• What is being asked: Write out exactly the lines from the start of the entries through the one that contains "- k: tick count", including both.
** BEGIN **
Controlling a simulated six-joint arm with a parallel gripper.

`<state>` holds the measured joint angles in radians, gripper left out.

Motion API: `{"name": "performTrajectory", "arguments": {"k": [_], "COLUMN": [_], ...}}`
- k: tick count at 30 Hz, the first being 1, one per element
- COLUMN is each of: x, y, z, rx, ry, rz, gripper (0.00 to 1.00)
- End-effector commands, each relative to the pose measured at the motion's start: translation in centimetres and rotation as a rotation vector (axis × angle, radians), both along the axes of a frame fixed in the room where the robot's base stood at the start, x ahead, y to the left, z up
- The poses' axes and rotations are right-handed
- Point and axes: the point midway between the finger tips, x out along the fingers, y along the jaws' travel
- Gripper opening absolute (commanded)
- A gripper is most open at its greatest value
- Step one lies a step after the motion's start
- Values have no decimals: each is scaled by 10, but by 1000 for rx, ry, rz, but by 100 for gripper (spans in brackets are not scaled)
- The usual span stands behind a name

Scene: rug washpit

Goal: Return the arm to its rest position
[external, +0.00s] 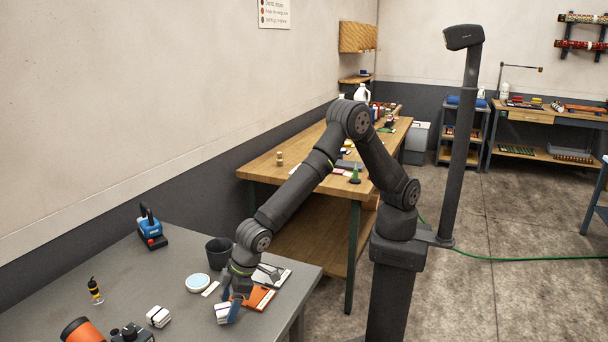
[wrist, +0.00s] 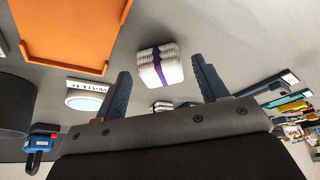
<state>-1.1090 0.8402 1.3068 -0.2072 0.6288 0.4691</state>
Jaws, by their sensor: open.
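My gripper (external: 232,308) is at the end of my arm, which reaches down over the near grey table (external: 115,285). Its two blue-grey fingers stand apart in the wrist view (wrist: 160,68), so it is open. A white bundle with a purple band (wrist: 158,66) shows between and beyond the fingertips. A white bundle (external: 222,311) also shows right at the fingers in the external view. I cannot tell whether a finger touches it. An orange tray (external: 262,296) lies just right of the gripper and shows at the upper left of the wrist view (wrist: 70,30).
Another white bundle (external: 158,316), a round pale-blue dish (external: 198,282), a dark cup (external: 219,250), a blue tool (external: 150,228) and a small yellow-black bottle (external: 95,290) stand on the grey table. A wooden bench (external: 270,172) is behind my arm. Open floor (external: 510,240) lies at right.

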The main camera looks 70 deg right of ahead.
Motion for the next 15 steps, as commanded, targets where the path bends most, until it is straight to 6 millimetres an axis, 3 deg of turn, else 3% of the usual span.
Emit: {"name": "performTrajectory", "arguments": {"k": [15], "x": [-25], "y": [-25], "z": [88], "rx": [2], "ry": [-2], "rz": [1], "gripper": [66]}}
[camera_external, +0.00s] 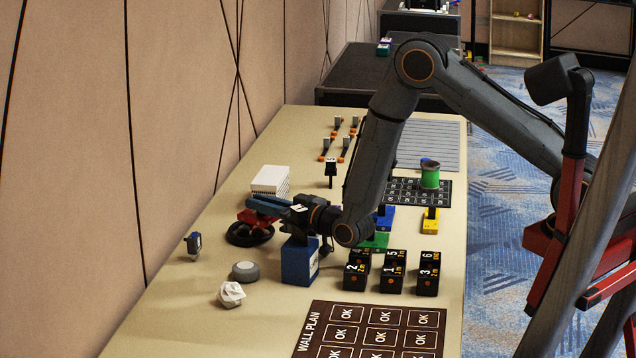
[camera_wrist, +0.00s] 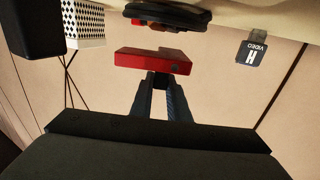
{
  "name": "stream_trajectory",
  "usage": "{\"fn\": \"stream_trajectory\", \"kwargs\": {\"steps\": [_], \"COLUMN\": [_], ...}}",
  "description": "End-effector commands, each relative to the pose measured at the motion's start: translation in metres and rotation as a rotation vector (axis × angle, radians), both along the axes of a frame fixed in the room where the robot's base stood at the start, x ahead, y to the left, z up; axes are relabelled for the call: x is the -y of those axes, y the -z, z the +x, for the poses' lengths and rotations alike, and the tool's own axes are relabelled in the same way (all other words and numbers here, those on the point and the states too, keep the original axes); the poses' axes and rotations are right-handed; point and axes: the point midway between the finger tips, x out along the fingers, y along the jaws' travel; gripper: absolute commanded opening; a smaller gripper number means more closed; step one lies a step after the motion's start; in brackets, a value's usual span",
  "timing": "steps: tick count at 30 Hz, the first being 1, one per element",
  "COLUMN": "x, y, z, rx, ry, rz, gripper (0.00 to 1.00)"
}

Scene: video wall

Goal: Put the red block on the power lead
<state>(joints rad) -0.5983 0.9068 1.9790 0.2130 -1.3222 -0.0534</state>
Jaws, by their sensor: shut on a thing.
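The red block (camera_wrist: 150,61) is between the fingertips of my gripper (camera_wrist: 161,78) in the wrist view, with a notch on one side. My gripper (camera_external: 262,205) is shut on it. In the external view the red block (camera_external: 252,217) shows just under the fingers, over the power lead (camera_external: 240,238), a black coil on the table. The power lead (camera_wrist: 165,14) also shows in the wrist view, apart from the block in the picture, with some red by it. I cannot tell whether block and lead touch.
A blue box (camera_external: 296,265) stands close below my wrist. A white stack (camera_external: 270,180) is behind the lead. A small dark tag (camera_external: 193,243), a grey puck (camera_external: 245,271) and a crumpled white piece (camera_external: 231,294) lie nearby. Black numbered blocks (camera_external: 392,277) stand to the right.

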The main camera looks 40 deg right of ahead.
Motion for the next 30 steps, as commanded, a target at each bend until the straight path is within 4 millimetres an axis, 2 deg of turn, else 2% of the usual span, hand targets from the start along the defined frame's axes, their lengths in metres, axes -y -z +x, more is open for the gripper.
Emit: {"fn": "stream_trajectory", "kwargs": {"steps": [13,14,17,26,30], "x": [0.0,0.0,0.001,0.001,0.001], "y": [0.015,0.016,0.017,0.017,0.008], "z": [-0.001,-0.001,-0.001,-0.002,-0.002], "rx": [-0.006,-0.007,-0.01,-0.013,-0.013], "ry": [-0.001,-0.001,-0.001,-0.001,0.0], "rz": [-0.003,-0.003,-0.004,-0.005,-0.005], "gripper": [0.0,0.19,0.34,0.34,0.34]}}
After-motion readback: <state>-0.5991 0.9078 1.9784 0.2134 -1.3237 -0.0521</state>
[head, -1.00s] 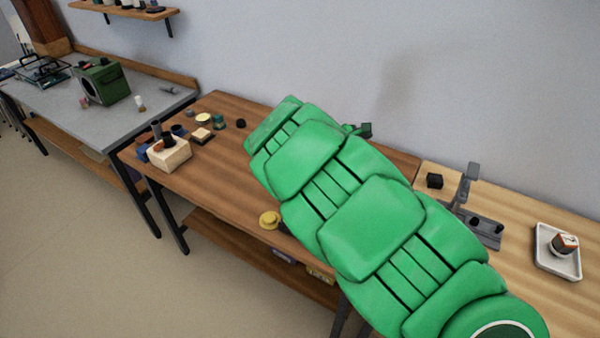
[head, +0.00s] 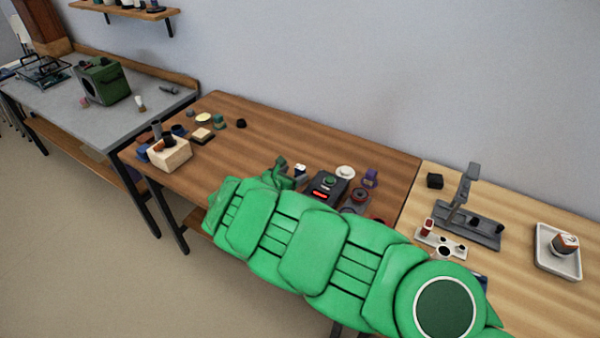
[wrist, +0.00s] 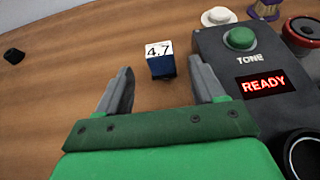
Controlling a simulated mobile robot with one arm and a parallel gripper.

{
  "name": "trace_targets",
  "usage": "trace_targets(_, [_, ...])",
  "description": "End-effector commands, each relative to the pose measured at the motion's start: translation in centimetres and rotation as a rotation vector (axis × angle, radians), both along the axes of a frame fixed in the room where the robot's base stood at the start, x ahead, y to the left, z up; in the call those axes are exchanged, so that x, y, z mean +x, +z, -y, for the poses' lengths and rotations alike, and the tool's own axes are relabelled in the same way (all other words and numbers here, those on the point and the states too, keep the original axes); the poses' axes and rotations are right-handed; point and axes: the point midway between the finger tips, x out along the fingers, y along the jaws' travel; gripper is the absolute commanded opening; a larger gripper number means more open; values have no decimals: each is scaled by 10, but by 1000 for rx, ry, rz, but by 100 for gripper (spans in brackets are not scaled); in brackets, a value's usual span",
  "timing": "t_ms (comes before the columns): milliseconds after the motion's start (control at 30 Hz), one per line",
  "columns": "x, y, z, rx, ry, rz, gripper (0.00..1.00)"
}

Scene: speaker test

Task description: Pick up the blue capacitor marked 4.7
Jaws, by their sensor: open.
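The blue capacitor (wrist: 162,66) has a white top marked 4.7 and stands upright on the brown table in the wrist view. It lies ahead of my gripper (wrist: 160,88), roughly between the lines of the two grey fingers and just beyond their tips. The fingers are open and nothing is between them. In the head view a small white-topped piece that looks like the capacitor (head: 300,170) shows just right of my gripper (head: 282,175). My green arm hides the front of the table there.
A dark tone box (wrist: 245,65) with a green button and a READY display stands close to the right finger. A white round piece (wrist: 218,17) and a red-rimmed speaker (wrist: 303,30) are beyond it. A small black piece (wrist: 14,56) lies far left. Bare table (wrist: 70,85) lies left of the capacitor.

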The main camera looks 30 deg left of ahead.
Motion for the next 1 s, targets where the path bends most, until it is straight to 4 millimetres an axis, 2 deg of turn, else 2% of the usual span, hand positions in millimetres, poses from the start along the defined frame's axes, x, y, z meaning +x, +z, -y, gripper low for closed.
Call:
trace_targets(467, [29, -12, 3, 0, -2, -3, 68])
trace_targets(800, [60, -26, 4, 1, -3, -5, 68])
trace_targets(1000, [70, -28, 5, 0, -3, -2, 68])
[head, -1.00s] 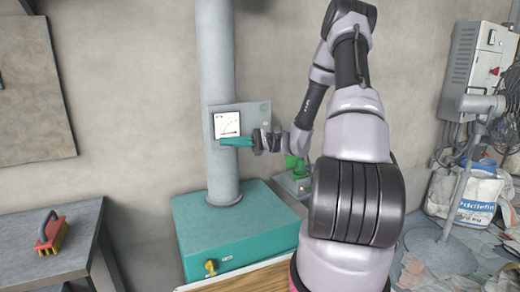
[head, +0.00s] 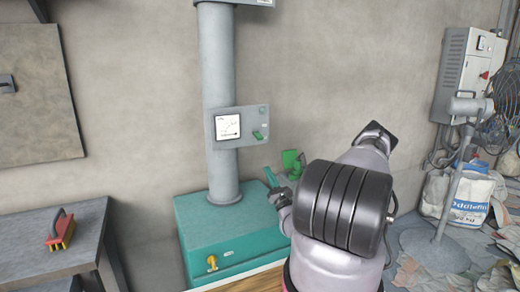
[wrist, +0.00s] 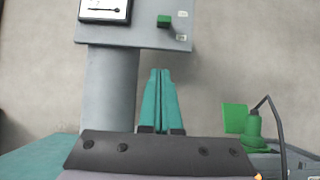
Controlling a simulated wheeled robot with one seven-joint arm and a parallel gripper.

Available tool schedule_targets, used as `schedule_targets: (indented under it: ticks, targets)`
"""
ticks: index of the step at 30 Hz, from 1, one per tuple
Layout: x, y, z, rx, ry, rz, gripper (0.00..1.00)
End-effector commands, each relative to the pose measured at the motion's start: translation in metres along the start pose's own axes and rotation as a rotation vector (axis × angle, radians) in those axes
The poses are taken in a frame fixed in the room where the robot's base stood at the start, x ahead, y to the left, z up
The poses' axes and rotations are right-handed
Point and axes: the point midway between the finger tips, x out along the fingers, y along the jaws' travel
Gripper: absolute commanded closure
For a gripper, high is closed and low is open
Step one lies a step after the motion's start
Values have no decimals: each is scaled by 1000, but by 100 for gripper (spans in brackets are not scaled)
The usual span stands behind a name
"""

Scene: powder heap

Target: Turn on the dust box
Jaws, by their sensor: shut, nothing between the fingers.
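The dust box is a teal box (head: 215,232) with a grey pipe (head: 218,90) rising from it along the wall. A yellow knob (head: 212,263) is on its front. A grey control panel (head: 246,112) with a white dial (head: 228,127) is on the pipe. A green switch (head: 258,135) is at the panel's lower right. The switch also shows in the wrist view (wrist: 164,21). My gripper (head: 268,172) has teal fingers and is below the panel, right of the pipe. In the wrist view its fingers (wrist: 160,72) are together and empty, pointing up below the panel.
A green device (head: 291,162) stands just right of the dust box, partly hidden by my arm. A grey table (head: 70,240) with a red brush (head: 62,232) is at the left. A grey stand (head: 445,190) and white bag (head: 468,198) are at the right.

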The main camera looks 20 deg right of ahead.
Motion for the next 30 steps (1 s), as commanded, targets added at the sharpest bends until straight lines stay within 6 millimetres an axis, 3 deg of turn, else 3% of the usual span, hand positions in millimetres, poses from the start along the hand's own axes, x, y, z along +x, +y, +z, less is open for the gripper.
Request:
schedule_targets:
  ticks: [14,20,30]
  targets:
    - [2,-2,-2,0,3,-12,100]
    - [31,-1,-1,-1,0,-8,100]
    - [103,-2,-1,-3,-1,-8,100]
** END **
• The reply:
Controlling a simulated six-joint arm with a parallel gripper.

`<state>` holds the measured joint angles in radians, gripper left out.

Motion API: `{"name": "performTrajectory", "arguments": {"k": [_], "COLUMN": [_], ...}}`
- k: tick count at 30 Hz, the first being 1, one per element

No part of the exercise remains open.